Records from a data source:

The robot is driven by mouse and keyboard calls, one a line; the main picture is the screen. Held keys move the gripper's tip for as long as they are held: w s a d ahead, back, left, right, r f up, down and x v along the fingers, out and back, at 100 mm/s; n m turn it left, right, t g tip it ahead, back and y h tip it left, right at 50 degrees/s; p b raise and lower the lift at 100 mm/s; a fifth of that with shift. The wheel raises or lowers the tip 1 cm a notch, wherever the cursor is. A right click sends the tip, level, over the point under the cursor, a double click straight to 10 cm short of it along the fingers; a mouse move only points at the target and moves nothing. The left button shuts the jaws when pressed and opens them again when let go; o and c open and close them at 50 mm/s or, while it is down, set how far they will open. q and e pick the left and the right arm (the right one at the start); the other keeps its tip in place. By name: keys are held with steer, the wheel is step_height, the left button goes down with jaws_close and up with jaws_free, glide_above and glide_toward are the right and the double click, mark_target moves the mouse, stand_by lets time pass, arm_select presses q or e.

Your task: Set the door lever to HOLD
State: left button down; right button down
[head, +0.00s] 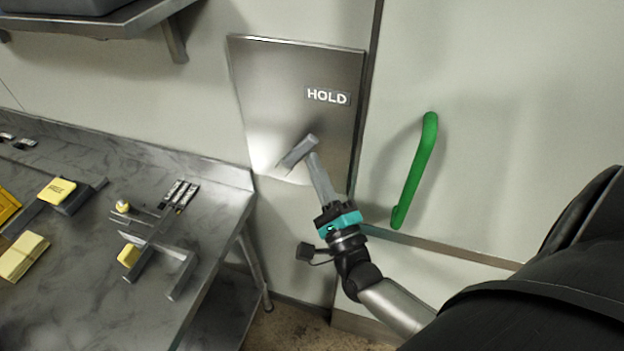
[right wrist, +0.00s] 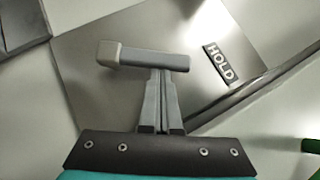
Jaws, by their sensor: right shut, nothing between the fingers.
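The door lever (head: 298,151) is a short grey bar on a brushed metal plate (head: 270,90). It points up and to the right in the head view, below the HOLD label (head: 328,96). My right gripper (head: 314,158) is shut and empty, with its fingertips at the lever. In the right wrist view the lever (right wrist: 140,56) lies across just beyond the gripper tips (right wrist: 160,75); I cannot tell whether they touch. The HOLD label (right wrist: 220,62) is to the right of the lever there. My left gripper is not in view.
A green handle (head: 416,170) is on the pale door panel to the right. A metal table (head: 110,175) at the left holds yellow blocks and metal brackets. A shelf (head: 110,22) juts out at the upper left. The floor shows between table and wall.

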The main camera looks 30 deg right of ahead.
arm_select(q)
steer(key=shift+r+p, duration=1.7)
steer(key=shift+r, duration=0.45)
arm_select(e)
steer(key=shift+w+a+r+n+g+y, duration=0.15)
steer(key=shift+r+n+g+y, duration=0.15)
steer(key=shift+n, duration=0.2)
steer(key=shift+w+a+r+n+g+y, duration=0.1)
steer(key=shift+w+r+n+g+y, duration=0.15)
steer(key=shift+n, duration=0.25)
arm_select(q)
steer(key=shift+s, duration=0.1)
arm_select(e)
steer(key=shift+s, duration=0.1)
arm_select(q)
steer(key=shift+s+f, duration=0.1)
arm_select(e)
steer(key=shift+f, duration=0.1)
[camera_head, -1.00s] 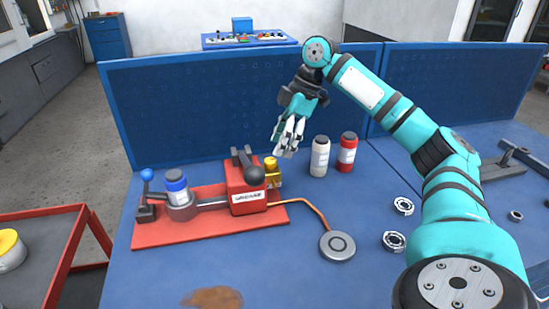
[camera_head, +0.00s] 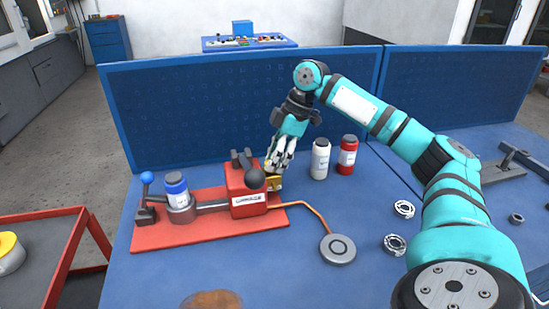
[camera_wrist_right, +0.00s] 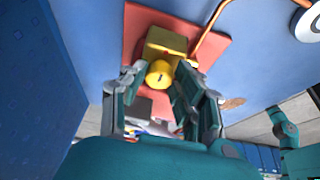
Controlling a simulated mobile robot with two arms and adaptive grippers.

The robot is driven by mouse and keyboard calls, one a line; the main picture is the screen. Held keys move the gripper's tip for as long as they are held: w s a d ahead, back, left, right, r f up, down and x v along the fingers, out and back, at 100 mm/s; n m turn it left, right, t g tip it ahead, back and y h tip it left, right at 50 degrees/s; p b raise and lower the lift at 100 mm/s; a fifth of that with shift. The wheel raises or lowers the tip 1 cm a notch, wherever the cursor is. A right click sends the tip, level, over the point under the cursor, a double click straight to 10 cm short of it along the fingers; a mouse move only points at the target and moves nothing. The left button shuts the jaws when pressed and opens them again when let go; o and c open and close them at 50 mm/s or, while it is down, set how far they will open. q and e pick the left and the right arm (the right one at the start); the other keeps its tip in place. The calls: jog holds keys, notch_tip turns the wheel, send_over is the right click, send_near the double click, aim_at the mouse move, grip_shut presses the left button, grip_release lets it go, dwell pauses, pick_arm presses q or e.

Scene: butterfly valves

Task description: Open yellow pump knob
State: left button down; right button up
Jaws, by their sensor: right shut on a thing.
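The red pump (camera_head: 247,192) stands on a red base plate (camera_head: 160,235), with a yellow valve block (camera_head: 274,183) on its right side. In the right wrist view, the round yellow knob (camera_wrist_right: 159,74) sticks out of that block (camera_wrist_right: 166,42) toward the camera. My right gripper (camera_head: 273,169) reaches down onto the knob from above. Its fingers (camera_wrist_right: 157,71) lie on both sides of the knob and are shut on it. The knob is mostly hidden by the fingers in the head view. My left gripper is not in view.
A white bottle (camera_head: 319,160) and a red bottle (camera_head: 347,156) stand close to the right of the gripper. An orange hose (camera_head: 305,208) runs to a grey disc (camera_head: 338,250). Bearings (camera_head: 404,209) lie farther right. A blue panel (camera_head: 200,110) rises behind.

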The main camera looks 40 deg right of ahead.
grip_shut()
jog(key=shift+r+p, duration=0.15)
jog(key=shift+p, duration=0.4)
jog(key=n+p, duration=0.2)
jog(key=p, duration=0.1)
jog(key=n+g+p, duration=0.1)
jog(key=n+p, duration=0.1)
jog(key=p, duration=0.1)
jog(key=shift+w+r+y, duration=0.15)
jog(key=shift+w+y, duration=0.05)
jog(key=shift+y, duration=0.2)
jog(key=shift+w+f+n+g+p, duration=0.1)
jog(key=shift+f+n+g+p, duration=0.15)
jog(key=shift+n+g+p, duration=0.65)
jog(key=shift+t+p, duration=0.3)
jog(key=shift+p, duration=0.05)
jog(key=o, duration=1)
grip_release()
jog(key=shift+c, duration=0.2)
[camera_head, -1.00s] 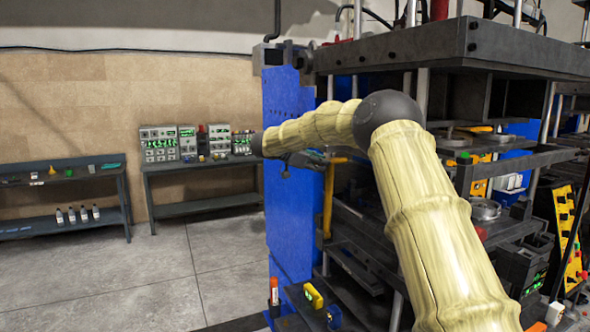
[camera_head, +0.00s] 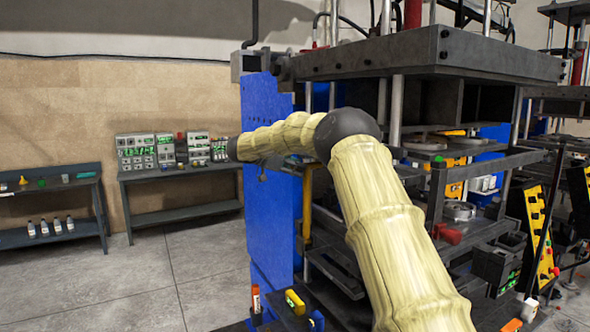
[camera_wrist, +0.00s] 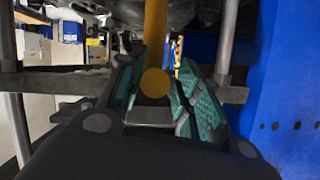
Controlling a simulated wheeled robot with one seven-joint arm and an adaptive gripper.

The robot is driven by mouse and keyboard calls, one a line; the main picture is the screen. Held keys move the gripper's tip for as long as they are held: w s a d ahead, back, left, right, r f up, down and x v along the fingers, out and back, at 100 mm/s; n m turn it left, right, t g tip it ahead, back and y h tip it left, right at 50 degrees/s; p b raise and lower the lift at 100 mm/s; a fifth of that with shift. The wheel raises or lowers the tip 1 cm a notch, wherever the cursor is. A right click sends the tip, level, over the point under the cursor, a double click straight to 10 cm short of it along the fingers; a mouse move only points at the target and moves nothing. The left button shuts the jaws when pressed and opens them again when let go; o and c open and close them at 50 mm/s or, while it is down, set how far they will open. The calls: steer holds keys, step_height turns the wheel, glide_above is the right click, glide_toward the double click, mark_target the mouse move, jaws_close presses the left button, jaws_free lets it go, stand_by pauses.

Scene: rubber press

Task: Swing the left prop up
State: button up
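The left prop (camera_head: 308,205) is a yellow bar hanging upright on the press's left side, beside the blue side plate, with a short bend at its top. In the wrist view the prop (camera_wrist: 155,83) shows as a round yellow end facing the camera, with the bar running up the picture behind it. My gripper (camera_wrist: 158,75) has teal ridged finger pads, one on each side of the prop. The fingers look spread, with a narrow gap visible at the right; contact at the left is unclear.
The blue side plate (camera_head: 270,190) stands close by my gripper. The press's heavy upper plate (camera_head: 430,52) is above my arm. Dark shelves (camera_head: 340,265) lie below the prop. A bench (camera_head: 180,172) with control boxes stands against the far wall; the floor at left is clear.

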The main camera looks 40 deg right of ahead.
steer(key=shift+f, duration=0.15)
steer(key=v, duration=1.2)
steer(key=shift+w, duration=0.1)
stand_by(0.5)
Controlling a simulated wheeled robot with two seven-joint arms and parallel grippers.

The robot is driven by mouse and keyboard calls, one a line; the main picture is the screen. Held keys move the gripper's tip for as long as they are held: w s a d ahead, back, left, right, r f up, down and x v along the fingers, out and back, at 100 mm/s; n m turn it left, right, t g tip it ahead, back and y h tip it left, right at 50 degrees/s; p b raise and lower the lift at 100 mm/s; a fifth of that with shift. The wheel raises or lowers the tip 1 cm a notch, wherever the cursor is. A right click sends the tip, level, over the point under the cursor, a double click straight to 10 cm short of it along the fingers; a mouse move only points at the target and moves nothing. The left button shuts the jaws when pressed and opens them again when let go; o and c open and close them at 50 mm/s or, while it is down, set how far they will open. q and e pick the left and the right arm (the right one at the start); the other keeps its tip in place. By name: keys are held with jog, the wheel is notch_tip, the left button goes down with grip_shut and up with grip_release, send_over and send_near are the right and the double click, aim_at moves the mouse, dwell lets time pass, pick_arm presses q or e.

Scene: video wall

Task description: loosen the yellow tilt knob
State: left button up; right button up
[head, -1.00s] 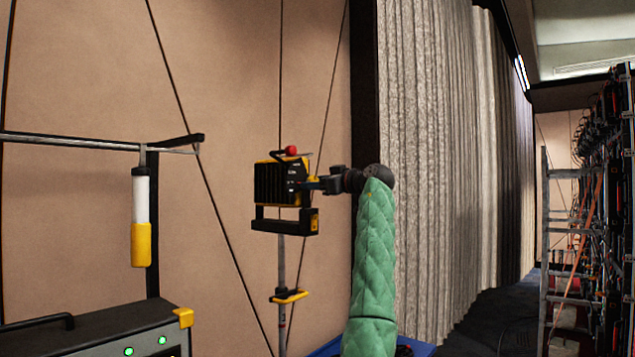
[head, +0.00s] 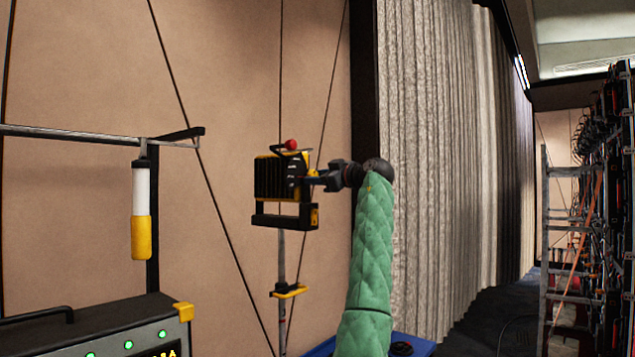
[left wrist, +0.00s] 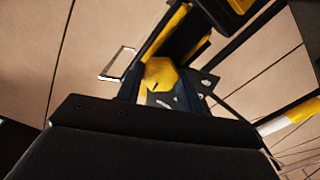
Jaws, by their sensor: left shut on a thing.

● **STATED TASK**: Your answer should be one number: the count of lines in the data above that include the word "seven".

● **PROBLEM SOLUTION**: 2